BEGIN Data for this exercise

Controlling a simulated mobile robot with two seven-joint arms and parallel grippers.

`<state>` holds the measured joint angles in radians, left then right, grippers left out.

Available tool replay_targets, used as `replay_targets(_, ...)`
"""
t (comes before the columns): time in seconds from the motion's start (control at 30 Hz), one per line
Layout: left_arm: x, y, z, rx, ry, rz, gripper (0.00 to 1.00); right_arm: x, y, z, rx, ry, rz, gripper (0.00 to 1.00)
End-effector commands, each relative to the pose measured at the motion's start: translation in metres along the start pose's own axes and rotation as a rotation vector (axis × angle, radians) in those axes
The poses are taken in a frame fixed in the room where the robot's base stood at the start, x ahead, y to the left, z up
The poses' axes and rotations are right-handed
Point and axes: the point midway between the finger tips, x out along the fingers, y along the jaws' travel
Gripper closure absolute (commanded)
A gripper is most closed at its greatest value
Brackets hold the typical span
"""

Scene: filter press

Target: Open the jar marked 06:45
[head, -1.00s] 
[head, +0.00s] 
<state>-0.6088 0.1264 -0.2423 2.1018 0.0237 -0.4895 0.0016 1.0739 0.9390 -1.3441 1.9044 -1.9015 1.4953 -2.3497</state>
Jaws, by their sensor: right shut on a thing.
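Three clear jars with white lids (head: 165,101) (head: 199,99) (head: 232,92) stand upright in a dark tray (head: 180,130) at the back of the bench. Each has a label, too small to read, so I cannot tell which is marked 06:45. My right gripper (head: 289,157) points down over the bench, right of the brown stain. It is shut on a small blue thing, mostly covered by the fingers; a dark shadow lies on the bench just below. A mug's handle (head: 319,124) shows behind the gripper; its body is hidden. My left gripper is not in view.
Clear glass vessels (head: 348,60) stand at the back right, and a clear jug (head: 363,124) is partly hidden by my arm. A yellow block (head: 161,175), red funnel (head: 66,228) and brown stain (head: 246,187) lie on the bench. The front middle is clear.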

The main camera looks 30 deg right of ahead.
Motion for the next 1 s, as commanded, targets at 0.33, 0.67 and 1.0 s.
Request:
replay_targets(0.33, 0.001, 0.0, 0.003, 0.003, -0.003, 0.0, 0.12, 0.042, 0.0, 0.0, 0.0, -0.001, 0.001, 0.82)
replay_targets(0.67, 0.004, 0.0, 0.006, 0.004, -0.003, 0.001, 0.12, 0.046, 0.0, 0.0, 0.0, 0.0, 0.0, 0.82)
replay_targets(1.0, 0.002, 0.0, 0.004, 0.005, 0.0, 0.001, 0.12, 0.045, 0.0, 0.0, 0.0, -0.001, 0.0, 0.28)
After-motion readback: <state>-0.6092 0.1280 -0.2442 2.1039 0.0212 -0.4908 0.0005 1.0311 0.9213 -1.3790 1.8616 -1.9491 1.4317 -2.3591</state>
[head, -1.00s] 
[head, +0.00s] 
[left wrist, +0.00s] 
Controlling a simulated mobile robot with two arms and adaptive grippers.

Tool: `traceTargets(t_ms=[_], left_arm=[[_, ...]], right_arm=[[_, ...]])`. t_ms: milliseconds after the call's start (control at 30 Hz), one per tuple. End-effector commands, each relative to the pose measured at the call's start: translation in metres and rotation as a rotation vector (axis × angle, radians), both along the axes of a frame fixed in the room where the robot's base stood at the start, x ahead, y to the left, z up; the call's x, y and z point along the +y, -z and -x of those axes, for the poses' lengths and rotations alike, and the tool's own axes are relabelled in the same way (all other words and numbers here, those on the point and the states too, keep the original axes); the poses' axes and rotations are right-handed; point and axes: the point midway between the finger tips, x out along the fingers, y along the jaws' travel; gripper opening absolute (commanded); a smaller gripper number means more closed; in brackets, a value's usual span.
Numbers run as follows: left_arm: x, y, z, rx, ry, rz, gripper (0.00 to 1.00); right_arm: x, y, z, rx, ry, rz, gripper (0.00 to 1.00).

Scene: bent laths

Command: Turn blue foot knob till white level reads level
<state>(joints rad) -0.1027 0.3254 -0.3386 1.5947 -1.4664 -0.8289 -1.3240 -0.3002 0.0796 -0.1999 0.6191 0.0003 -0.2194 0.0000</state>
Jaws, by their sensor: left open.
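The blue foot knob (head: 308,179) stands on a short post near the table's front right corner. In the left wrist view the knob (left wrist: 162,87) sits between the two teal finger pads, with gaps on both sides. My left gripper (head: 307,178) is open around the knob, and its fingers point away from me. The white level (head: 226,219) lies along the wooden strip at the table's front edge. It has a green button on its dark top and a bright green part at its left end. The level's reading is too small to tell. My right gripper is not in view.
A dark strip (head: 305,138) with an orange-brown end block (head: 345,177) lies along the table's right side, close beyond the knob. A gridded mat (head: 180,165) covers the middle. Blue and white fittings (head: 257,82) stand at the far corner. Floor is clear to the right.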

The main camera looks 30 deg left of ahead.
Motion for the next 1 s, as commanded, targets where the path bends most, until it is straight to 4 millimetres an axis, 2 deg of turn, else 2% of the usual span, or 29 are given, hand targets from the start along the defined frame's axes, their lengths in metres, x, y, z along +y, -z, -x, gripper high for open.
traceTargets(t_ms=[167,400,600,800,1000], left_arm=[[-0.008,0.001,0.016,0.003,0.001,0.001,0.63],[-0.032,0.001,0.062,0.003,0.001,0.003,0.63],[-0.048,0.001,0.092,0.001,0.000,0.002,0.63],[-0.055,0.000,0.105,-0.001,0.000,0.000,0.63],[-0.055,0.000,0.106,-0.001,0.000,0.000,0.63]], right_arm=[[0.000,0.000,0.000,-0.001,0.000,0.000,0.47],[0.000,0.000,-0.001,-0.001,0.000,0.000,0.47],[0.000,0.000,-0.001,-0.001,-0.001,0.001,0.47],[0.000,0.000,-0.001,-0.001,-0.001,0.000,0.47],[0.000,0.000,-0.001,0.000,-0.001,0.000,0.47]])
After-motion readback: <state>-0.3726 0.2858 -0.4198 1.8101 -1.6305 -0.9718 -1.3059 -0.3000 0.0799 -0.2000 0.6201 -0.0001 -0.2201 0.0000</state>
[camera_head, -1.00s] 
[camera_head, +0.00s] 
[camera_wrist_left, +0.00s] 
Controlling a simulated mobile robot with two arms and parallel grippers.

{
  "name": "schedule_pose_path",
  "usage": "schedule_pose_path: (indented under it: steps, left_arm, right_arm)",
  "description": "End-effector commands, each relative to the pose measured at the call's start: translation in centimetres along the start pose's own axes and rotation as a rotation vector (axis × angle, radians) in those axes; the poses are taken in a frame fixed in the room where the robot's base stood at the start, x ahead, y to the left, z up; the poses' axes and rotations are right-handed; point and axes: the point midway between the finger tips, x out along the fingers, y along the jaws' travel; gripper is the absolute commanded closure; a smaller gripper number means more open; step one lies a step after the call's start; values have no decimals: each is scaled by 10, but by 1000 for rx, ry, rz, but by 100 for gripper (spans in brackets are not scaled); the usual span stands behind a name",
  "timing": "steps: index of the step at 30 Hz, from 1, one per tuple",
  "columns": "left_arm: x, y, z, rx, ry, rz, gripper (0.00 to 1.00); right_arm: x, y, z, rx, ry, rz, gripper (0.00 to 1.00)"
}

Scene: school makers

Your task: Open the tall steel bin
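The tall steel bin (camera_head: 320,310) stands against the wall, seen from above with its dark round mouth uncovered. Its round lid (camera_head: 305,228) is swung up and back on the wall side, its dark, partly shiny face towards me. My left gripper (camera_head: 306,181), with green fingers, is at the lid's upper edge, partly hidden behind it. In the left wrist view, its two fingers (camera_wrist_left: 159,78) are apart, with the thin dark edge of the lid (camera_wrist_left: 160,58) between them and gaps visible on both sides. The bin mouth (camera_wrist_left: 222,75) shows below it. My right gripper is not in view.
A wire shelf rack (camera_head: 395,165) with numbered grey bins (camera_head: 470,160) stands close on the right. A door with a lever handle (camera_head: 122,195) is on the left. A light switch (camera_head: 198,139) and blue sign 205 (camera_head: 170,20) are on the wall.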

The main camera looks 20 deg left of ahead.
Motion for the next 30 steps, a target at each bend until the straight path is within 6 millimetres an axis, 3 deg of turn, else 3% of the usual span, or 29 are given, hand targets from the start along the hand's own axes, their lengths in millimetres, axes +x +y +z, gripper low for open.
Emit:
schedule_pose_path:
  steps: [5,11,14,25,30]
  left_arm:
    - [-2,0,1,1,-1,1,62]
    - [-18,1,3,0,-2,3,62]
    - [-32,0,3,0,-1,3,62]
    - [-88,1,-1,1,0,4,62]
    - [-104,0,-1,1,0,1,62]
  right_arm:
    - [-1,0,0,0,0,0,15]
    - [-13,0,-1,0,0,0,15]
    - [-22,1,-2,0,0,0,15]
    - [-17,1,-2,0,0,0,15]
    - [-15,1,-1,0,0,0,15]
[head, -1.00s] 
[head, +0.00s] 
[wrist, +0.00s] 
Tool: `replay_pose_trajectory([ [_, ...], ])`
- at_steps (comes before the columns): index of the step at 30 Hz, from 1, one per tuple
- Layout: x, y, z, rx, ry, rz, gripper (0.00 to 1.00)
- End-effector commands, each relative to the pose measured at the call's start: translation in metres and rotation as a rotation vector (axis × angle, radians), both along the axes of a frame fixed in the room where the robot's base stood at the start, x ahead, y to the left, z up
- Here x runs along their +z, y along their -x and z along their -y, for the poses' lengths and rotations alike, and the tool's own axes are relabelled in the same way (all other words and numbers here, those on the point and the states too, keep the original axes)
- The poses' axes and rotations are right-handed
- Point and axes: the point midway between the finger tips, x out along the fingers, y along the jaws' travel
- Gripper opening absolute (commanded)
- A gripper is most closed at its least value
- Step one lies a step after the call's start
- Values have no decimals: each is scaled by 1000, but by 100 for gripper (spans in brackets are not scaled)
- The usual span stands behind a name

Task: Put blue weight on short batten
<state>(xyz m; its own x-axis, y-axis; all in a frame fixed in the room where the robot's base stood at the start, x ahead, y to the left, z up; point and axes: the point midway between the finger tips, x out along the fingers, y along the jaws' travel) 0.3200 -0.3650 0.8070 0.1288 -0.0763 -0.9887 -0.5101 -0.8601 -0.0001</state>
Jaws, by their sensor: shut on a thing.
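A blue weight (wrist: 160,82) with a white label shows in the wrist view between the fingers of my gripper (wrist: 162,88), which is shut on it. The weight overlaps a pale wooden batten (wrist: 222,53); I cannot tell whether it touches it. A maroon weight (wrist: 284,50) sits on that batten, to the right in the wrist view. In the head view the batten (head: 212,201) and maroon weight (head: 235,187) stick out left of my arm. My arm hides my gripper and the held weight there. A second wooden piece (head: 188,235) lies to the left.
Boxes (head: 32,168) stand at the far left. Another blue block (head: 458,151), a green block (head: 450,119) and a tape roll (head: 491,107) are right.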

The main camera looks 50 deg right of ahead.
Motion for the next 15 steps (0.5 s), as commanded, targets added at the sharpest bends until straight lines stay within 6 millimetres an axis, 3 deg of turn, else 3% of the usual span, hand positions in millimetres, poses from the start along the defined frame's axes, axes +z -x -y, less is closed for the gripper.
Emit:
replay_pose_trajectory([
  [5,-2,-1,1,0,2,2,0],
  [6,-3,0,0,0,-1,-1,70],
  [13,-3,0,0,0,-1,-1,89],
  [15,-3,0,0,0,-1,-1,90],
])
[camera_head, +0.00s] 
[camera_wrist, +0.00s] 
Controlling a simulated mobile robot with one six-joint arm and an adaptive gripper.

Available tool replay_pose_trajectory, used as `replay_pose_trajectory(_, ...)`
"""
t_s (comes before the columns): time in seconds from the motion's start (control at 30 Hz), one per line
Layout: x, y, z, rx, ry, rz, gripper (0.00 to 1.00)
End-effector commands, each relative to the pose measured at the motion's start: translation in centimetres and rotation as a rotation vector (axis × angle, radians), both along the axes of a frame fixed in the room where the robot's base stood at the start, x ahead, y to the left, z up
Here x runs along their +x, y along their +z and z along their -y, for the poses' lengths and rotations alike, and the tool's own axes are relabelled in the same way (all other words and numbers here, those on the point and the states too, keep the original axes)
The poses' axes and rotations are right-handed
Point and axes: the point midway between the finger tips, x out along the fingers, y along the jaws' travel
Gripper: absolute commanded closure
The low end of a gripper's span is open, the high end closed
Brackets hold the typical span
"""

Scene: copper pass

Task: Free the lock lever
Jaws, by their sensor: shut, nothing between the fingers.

END Data for this exercise

* _Problem to solve_
Nothing beyond the lines starting at the line containing "- Step one lies a step after the call's start" and ending at the line containing "Task: Put blue weight on short batten" is to be reproduced; reproduce those lines exactly, both ends included.

* _Written answer_
- Step one lies a step after the call's start
- Values have no decimals: each is scaled by 1000, but by 100 for gripper (spans in brackets are not scaled)
- The usual span stands behind a name

Task: Put blue weight on short batten

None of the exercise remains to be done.